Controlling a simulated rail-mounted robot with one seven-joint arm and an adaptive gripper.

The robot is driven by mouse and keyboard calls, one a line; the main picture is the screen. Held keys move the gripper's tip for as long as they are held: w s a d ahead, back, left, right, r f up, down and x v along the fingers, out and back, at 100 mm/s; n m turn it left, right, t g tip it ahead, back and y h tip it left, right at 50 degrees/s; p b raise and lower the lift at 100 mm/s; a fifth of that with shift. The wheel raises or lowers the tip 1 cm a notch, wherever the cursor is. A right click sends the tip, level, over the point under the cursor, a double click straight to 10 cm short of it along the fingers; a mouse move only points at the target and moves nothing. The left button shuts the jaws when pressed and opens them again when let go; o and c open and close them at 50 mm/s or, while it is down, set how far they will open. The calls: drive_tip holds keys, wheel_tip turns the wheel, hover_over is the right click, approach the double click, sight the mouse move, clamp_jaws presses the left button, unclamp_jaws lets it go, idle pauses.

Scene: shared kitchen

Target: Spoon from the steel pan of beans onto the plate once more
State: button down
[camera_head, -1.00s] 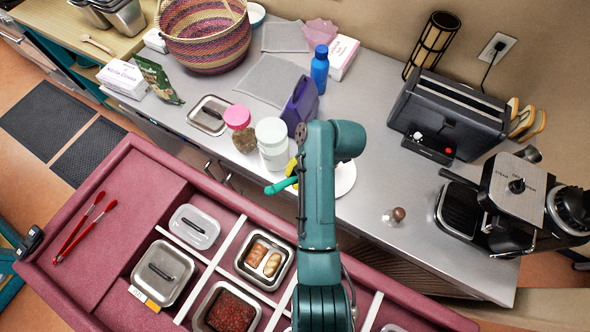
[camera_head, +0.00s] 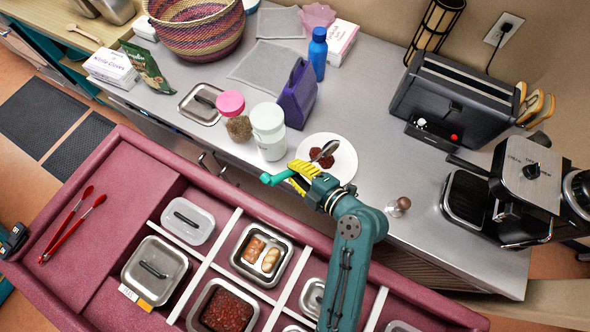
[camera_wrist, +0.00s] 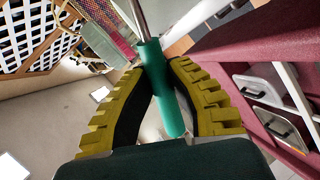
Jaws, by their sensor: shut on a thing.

**Set problem**
Every line should be retyped exactly, with the pictures omitted.

**Answer in full**
Controlling a simulated rail-mounted robot with one seven-joint arm and an adaptive gripper.

The robot is driven by mouse and keyboard calls, one a line; the main picture is the screen. Held keys move the gripper's tip for as long as they are held: w s a d ahead, back, left, right, r f up, down and x v along the fingers, out and back, at 100 mm/s; n m turn it left, right, t g tip it ahead, back and y h tip it left, right at 50 degrees/s; p b raise and lower the lift at 100 mm/s; a fifth of that with shift. The wheel raises or lowers the tip 1 cm a notch, wherever the cursor is. A right click sends the tip, level, over the point under the cursor, a double click straight to 10 cm short of it along the fingers; a mouse move only points at the target and moves nothing. The left button shuts the jaws when pressed and opens them again when let go; o and c open and close them at 50 mm/s or, while it is down, set how far they will open. The calls: drive_tip holds keys, wheel_tip turns the wheel, hover_over is the right click, approach the double click, sight the mouse move, clamp_jaws presses the left button, unclamp_jaws lets it go, idle pauses.

Scene: shared kitchen

Target: Spoon from the steel pan of beans onto the plate once more
State: button down
[camera_head, -1.00s] 
[camera_head, +0.00s] 
[camera_wrist, +0.00s] 
Jaws, by their sensor: shut on a thing.

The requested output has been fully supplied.